Report how many lines contain the word "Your", with no other text.

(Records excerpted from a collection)
***

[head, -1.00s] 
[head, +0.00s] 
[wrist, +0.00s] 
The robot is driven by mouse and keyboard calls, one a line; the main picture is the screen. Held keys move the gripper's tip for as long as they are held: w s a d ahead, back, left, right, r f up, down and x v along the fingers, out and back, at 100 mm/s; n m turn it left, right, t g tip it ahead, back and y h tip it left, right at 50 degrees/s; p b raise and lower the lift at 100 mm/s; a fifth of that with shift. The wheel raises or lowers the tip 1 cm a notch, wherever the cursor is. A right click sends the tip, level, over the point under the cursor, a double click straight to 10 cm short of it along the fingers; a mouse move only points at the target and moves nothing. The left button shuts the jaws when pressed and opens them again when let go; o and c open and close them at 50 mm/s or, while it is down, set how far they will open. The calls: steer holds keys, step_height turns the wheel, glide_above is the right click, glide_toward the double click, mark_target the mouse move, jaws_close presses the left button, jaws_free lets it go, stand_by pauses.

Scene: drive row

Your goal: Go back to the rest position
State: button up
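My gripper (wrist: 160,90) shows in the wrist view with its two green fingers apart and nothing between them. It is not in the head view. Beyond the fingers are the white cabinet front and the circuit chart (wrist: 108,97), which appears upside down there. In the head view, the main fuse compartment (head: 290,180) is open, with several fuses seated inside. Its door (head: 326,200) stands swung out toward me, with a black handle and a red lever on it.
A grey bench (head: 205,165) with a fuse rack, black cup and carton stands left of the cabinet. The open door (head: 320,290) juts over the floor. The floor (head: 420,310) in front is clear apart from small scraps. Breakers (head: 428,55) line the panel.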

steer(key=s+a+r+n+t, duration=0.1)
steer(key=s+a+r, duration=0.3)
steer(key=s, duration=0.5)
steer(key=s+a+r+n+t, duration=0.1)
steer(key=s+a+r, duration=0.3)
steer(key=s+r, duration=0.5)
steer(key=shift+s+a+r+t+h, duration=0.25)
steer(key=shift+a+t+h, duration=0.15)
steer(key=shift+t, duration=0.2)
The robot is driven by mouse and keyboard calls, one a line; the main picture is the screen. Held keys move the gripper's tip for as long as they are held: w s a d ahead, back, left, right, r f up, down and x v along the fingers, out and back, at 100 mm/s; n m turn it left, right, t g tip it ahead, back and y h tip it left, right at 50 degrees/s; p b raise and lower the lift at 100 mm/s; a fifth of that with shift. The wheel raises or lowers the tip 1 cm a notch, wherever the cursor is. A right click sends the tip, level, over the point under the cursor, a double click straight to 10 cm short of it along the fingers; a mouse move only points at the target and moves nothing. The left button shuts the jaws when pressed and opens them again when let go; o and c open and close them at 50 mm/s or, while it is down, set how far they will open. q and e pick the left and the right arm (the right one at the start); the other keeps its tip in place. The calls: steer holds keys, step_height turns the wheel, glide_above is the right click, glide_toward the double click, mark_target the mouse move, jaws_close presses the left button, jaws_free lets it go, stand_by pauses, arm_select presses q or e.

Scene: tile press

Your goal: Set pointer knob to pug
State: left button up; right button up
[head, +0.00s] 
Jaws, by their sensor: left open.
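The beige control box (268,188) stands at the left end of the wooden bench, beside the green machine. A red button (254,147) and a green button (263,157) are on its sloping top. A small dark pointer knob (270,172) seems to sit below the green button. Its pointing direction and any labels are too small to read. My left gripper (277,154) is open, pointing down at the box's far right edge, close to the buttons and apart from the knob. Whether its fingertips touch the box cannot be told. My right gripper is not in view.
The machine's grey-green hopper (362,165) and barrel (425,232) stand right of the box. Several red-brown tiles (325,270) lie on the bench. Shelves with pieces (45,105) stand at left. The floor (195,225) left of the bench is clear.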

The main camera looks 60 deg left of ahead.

***

## Answer to this exercise
2